### EXERCISE BRIEF
Transcribe the entries that follow exactly as they appear, minus pictures.

* start *

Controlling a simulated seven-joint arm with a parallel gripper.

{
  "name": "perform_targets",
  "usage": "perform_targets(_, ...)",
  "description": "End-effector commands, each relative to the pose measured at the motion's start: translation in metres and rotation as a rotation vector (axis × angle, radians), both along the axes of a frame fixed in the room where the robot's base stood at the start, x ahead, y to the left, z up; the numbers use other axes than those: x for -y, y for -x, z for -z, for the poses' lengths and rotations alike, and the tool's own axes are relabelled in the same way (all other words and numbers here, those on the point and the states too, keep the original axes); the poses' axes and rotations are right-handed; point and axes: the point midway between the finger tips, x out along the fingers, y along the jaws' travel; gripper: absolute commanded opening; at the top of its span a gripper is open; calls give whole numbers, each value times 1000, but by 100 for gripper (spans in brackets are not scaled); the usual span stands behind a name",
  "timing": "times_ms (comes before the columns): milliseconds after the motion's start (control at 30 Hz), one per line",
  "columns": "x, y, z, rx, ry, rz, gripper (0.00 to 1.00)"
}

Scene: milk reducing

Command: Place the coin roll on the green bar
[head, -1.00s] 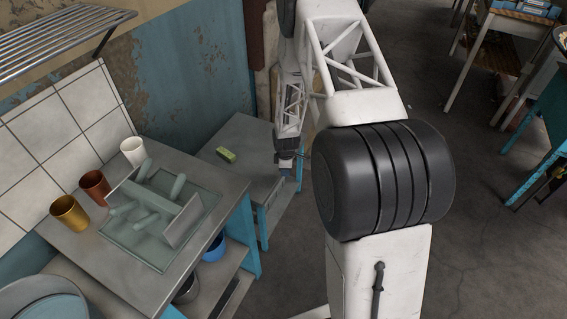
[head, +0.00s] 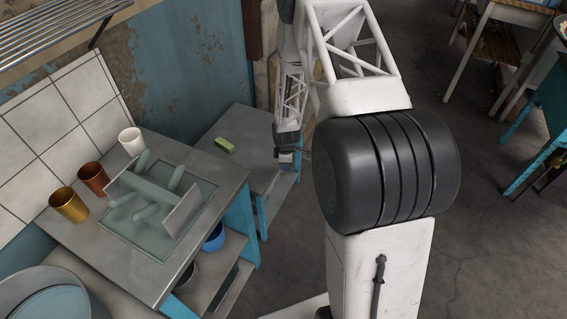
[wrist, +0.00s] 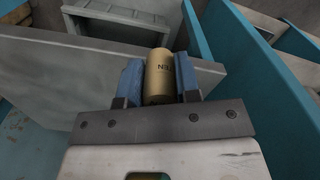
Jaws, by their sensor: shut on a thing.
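My gripper (wrist: 159,82) is shut on the coin roll (wrist: 160,78), a tan cylinder with dark lettering held between two blue finger pads in the wrist view. In the head view my gripper (head: 286,160) is small and hangs beside the right edge of the low grey table; the coin roll cannot be made out there. The green bar (head: 225,145) is a small yellow-green block lying on that table, to the left of my gripper and apart from it. The green bar does not show in the wrist view.
The low grey table (head: 240,118) has bare top around the bar. A higher counter at left holds a glassy rack (head: 150,207), a white cup (head: 131,141), a copper cup (head: 93,178) and a gold cup (head: 68,204). A blue bowl (head: 214,237) sits on the shelf below.

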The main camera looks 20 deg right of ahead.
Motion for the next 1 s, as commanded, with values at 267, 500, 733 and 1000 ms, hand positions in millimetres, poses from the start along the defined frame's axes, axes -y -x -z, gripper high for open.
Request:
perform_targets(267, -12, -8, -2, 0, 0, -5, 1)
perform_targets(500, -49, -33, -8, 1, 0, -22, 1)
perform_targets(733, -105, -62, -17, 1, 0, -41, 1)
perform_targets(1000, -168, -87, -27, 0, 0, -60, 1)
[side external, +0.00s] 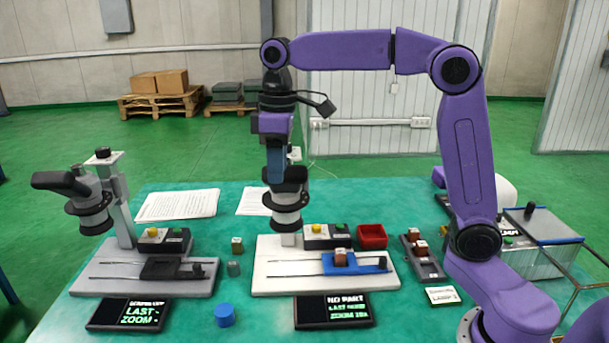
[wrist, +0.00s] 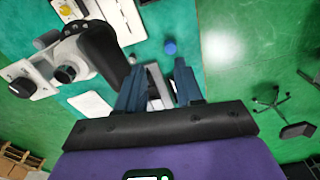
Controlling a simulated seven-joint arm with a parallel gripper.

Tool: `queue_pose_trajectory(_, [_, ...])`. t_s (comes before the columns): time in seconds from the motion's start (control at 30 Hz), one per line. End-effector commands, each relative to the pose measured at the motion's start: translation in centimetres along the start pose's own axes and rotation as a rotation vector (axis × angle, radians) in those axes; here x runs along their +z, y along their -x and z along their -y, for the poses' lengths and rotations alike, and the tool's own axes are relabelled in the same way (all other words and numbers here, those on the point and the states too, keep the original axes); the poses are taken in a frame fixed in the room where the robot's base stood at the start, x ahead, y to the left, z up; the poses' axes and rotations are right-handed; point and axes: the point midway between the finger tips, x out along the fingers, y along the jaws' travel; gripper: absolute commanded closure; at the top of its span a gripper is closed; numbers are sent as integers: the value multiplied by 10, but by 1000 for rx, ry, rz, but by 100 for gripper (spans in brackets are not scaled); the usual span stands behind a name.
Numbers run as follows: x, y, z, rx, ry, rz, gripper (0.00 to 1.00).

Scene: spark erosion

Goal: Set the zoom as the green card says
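In the side view, my gripper (side external: 277,170) points down over the microscope head (side external: 287,200) of the pale stand (side external: 262,268), partly hiding it. The wrist view shows its two blue fingers (wrist: 158,90) apart, with a light-coloured part visible between them. I cannot tell whether they touch the microscope. A second, grey microscope (side external: 90,205) stands at the left. A microscope with black knobs (wrist: 66,73) shows at the upper left of the wrist view. A small white card (side external: 443,295) lies at the right; its print is too small to read, and I cannot identify a green card.
Two black displays with green text, left (side external: 128,315) and right (side external: 334,310), lie in front of the stands. A blue cylinder (side external: 224,315) stands between them. A dark rack (side external: 422,257) holds brown-topped blocks. Papers (side external: 178,205) lie at the back.

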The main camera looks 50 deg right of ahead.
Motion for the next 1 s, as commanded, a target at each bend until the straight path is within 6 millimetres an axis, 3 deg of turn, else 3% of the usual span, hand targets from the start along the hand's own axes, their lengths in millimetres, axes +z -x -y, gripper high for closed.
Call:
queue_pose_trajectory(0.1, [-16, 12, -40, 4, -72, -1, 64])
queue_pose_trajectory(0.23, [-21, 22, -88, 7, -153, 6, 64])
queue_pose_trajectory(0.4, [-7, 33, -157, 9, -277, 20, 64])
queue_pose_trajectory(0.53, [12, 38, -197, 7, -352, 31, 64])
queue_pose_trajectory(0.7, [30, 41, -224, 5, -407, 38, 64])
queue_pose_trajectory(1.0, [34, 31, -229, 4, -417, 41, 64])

* end *

### WRITTEN RESPONSE
Controlling a simulated seven-joint arm with a parallel gripper.

{
  "name": "perform_targets",
  "usage": "perform_targets(_, ...)",
  "description": "End-effector commands, each relative to the pose measured at the motion's start: translation in metres and rotation as a rotation vector (axis × angle, radians), both along the axes of a frame fixed in the room where the robot's base stood at the start, x ahead, y to the left, z up; the numbers use other axes than those: x for -y, y for -x, z for -z, for the poses' lengths and rotations alike, and the tool's own axes are relabelled in the same way (all other words and numbers here, those on the point and the states too, keep the original axes); the poses' axes and rotations are right-handed; point and axes: the point midway between the finger tips, x out along the fingers, y along the jaws' travel; gripper: absolute commanded opening; at the top of its span a gripper is open; calls give whole numbers, each value times 1000, but by 100 for gripper (spans in brackets are not scaled); the usual span stands behind a name",
  "timing": "times_ms (comes before the columns): milliseconds after the motion's start (control at 30 Hz), one per line",
  "columns": "x, y, z, rx, ry, rz, gripper (0.00 to 1.00)"
}

Scene: milk reducing

Command: Place the coin roll on the green bar
[head, -1.00s] 
[head, +0.00s] 
[wrist, +0.00s] 
Jaws, by their sensor: shut on a thing.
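My gripper (wrist: 159,82) is shut on the coin roll (wrist: 160,78), a tan cylinder with dark lettering held between two blue finger pads in the wrist view. In the head view my gripper (head: 286,160) is small and hangs beside the right edge of the low grey table; the coin roll cannot be made out there. The green bar (head: 225,145) is a small yellow-green block lying on that table, to the left of my gripper and apart from it. The green bar does not show in the wrist view.
The low grey table (head: 240,118) has bare top around the bar. A higher counter at left holds a glassy rack (head: 150,207), a white cup (head: 131,141), a copper cup (head: 93,178) and a gold cup (head: 68,204). A blue bowl (head: 214,237) sits on the shelf below.

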The main camera looks 20 deg right of ahead.
Motion for the next 1 s, as commanded, with values at 267, 500, 733 and 1000 ms, hand positions in millimetres, poses from the start along the defined frame's axes, axes -y -x -z, gripper high for open.
Request:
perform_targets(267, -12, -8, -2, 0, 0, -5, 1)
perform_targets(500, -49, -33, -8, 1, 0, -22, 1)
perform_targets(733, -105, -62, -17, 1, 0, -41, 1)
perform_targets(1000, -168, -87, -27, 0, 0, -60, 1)
[side external, +0.00s] 
[wrist, +0.00s] 
Controlling a simulated seven-joint arm with a parallel gripper.

Tool: `queue_pose_trajectory(_, [_, ...])`. t_s (comes before the columns): time in seconds from the motion's start (control at 30 Hz), one per line. End-effector commands, each relative to the pose measured at the motion's start: translation in centimetres along the start pose's own axes and rotation as a rotation vector (axis × angle, radians) in those axes; here x runs along their +z, y along their -x and z along their -y, for the poses' lengths and rotations alike, and the tool's own axes are relabelled in the same way (all other words and numbers here, those on the point and the states too, keep the original axes); the poses are taken in a frame fixed in the room where the robot's base stood at the start, x ahead, y to the left, z up; the poses' axes and rotations are right-handed; point and axes: the point midway between the finger tips, x out along the fingers, y along the jaws' travel; gripper: absolute commanded closure; at the top of its span a gripper is closed; numbers are sent as integers: the value multiplied by 10, but by 1000 for rx, ry, rz, but by 100 for gripper (spans in brackets are not scaled); the usual span stands behind a name.
Numbers run as follows: x, y, z, rx, ry, rz, gripper (0.00 to 1.00).

Scene: spark erosion

Goal: Set the zoom as the green card says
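In the side view, my gripper (side external: 277,170) points down over the microscope head (side external: 287,200) of the pale stand (side external: 262,268), partly hiding it. The wrist view shows its two blue fingers (wrist: 158,90) apart, with a light-coloured part visible between them. I cannot tell whether they touch the microscope. A second, grey microscope (side external: 90,205) stands at the left. A microscope with black knobs (wrist: 66,73) shows at the upper left of the wrist view. A small white card (side external: 443,295) lies at the right; its print is too small to read, and I cannot identify a green card.
Two black displays with green text, left (side external: 128,315) and right (side external: 334,310), lie in front of the stands. A blue cylinder (side external: 224,315) stands between them. A dark rack (side external: 422,257) holds brown-topped blocks. Papers (side external: 178,205) lie at the back.

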The main camera looks 50 deg right of ahead.
Motion for the next 1 s, as commanded, a target at each bend until the straight path is within 6 millimetres an axis, 3 deg of turn, else 3% of the usual span, hand targets from the start along the hand's own axes, their lengths in millimetres, axes +z -x -y, gripper high for closed.
Call:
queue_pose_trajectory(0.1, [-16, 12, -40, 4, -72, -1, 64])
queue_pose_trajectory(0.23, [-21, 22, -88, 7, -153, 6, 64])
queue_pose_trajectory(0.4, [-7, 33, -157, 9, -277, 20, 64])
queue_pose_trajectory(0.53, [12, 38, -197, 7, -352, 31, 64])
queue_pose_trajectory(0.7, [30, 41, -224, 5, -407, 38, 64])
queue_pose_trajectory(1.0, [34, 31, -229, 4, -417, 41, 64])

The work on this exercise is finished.